Shecaria faz uma observação: “O advogado de uma pessoa que tem recursos viaja a Brasília custeado pelo cliente, conversa com os ministros, apresenta memoriais ao magistrado, algo que o sujeito de uma pequena cidade do Piauí que furtou um pacote de balas num mercadinho não terá condições de fazer”.

Assimetria
Uma das medidas para combater essa assimetria, de acordo com o especialista, é investir nas defensorias públicas dos estados. “Se nós tivéssemos uma equiparação, por certo que toda pessoa pobre teria uma defesa mais justa, mais razoável, mais instrumentalizada, que poderia fazer com que um maior número de processos fossem objetos desse recurso e chegassem ao STJ e STF. Não é isso que acontece.”

Para o defensor público Carlos Henrique Lessa, da 1ª Vara Criminal de Brasília, a decisão do STF não deve surtir efeito no sistema prisional do DF. Segundo o profissional, a deliberação da Corte foi tecnicamente correta do ponto de vista da Defensoria Pública, porque, em sua avaliação, “não pode se permanecer com presos provisórios por tempo indeterminado”. No entanto, também acredita que a lei não é igual para todos.
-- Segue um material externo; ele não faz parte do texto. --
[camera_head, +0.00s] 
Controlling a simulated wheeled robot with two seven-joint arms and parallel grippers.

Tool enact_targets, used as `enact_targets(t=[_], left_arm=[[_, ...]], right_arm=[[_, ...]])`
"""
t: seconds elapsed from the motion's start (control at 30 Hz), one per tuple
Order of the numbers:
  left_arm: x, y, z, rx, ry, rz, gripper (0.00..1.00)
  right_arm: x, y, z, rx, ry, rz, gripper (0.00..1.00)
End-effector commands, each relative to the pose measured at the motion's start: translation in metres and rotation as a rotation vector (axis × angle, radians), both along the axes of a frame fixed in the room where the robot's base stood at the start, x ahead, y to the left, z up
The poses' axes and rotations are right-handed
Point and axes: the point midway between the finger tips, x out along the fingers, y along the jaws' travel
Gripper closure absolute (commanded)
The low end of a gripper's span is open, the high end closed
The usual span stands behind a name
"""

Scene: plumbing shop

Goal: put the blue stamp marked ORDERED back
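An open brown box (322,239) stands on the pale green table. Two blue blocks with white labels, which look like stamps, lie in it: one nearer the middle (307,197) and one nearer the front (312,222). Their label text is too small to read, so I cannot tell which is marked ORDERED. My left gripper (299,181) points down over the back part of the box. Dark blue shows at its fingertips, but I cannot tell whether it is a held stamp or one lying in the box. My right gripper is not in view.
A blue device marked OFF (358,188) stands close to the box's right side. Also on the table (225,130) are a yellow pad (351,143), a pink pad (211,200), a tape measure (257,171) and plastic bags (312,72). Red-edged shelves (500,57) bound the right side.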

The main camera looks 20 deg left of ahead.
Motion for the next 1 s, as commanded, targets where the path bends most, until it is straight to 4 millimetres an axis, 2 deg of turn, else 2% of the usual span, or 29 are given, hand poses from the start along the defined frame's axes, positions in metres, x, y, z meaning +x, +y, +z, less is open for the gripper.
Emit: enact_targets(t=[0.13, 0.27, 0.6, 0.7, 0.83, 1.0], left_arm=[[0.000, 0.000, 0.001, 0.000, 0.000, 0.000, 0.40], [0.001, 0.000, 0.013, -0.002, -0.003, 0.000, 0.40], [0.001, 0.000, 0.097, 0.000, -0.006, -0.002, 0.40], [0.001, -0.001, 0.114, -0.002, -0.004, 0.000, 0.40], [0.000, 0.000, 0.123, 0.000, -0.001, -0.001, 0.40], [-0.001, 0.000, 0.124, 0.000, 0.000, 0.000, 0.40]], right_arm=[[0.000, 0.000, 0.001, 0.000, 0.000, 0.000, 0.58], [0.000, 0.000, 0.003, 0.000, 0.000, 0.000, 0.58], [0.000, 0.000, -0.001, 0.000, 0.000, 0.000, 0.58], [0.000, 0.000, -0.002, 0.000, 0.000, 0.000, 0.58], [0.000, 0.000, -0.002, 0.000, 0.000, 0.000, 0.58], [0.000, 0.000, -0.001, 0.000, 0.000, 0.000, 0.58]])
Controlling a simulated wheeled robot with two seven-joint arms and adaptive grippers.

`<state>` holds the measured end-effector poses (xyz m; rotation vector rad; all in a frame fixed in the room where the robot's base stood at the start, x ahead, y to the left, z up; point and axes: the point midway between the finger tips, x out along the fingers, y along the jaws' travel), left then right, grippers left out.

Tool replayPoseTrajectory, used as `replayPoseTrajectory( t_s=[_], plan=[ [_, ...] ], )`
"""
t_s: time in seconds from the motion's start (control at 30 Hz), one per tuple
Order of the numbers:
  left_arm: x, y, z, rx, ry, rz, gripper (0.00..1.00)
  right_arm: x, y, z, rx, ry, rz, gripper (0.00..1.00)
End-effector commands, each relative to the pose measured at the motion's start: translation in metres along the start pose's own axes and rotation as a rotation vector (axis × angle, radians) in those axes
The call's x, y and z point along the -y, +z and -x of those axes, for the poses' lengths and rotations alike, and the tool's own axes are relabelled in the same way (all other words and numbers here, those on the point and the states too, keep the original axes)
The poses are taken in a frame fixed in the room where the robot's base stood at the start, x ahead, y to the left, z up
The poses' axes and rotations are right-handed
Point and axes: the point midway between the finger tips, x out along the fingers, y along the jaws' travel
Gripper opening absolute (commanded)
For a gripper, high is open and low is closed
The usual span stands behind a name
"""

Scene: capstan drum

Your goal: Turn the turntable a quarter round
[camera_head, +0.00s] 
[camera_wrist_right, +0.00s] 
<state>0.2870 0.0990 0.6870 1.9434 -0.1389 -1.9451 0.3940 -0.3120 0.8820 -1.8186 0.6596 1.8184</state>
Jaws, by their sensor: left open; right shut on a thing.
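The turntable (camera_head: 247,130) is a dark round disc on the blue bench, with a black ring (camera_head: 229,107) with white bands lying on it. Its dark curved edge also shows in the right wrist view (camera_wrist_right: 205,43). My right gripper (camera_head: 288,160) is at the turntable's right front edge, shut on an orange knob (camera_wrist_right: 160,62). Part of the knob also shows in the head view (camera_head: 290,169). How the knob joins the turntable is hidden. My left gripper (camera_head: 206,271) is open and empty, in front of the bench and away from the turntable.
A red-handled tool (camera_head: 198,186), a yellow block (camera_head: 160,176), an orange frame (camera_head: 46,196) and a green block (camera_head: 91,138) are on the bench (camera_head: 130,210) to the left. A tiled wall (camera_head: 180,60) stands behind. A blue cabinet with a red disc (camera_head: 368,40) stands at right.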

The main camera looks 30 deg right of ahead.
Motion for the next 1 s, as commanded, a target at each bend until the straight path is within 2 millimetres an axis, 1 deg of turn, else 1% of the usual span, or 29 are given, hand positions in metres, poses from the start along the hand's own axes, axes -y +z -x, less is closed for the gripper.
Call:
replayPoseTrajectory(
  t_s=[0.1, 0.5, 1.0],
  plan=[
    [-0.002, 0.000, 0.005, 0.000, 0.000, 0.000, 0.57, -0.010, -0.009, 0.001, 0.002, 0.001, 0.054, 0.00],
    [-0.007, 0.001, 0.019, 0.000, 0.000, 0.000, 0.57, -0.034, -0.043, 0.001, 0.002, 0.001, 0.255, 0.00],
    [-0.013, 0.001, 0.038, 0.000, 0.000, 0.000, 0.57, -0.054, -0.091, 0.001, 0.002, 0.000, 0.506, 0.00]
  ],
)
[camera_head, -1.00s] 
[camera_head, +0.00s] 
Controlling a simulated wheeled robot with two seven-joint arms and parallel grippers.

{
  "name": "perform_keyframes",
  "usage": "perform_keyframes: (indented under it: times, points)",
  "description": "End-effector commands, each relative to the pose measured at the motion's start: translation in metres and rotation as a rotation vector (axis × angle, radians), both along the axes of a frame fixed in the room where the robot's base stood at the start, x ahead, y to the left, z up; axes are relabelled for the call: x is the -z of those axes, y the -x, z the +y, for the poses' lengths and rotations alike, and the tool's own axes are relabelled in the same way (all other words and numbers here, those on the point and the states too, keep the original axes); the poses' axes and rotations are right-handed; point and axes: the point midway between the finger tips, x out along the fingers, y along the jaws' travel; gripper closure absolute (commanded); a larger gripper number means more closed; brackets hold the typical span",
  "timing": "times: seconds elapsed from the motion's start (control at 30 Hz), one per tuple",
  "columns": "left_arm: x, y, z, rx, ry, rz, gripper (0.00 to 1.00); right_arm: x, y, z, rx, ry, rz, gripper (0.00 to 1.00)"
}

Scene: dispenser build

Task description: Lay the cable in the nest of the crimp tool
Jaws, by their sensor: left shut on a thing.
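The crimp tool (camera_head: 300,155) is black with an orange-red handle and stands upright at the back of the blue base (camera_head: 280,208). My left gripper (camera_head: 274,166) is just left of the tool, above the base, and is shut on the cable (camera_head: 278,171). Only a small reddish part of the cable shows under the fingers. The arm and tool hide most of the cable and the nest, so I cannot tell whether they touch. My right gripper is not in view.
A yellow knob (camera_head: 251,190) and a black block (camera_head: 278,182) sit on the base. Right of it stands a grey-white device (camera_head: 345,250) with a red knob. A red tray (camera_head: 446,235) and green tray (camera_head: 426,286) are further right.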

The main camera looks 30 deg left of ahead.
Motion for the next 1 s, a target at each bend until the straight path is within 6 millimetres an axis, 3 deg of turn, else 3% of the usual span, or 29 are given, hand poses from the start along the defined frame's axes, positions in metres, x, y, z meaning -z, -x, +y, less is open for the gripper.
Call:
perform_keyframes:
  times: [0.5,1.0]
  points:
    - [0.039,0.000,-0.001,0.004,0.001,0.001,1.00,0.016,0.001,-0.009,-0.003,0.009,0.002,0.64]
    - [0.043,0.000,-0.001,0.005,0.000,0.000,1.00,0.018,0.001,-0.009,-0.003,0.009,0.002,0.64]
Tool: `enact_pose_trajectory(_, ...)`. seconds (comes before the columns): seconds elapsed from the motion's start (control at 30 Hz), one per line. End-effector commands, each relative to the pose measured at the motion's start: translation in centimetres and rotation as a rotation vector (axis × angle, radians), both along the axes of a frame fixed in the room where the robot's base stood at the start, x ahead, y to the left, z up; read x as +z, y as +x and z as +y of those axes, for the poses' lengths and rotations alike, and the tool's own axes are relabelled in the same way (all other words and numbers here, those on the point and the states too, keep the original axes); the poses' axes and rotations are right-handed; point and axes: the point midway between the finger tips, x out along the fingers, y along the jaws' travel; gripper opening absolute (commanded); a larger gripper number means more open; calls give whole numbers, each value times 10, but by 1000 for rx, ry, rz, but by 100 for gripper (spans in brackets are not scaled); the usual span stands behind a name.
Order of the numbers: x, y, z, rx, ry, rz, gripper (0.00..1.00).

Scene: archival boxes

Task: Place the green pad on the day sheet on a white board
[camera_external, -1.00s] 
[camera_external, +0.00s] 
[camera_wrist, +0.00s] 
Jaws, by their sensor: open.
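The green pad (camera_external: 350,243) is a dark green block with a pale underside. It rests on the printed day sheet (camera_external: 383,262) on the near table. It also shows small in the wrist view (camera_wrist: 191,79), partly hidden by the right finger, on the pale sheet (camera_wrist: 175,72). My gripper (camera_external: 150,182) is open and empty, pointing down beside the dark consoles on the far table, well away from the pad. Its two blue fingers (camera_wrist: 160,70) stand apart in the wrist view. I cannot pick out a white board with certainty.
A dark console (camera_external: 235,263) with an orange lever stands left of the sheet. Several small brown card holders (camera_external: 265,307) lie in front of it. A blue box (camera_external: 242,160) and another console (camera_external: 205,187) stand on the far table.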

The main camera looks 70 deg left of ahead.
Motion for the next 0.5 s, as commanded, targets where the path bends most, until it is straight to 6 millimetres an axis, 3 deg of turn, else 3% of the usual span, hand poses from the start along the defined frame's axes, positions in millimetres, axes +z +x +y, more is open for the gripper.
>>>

Prisões preventivas x Lava Jato
A questão das prisões preventivas na Lava Jato será debatida pelo plenário do STF. O ministro Edson Fachin, relator dos casos da operação na Corte, enviou o habeas corpus de Antonio Palocci direto para julgamento dos 11 membros. Na 2ª Turma, composta por cinco ministros, o entendimento de Fachin pela manutenção das prisões tem sido voto vencido; no plenário, há mais chances de prevalecer o juízo do ministro-relator.

De acordo com o jornal O Estado de S.Paulo, além de Celso de Mello, que votou com Fachin na Turma, devem ir contra a revogação da prisão Luís Roberto Barroso, Rosa Weber, Luiz Fux e Cármen Lúcia. Os ministros Dias Toffoli, Gilmar Mendes e Ricardo Lewandowski, que votaram a favor do habeas corpus, devem ser acompanhados no plenário por Marco Aurélio Mello.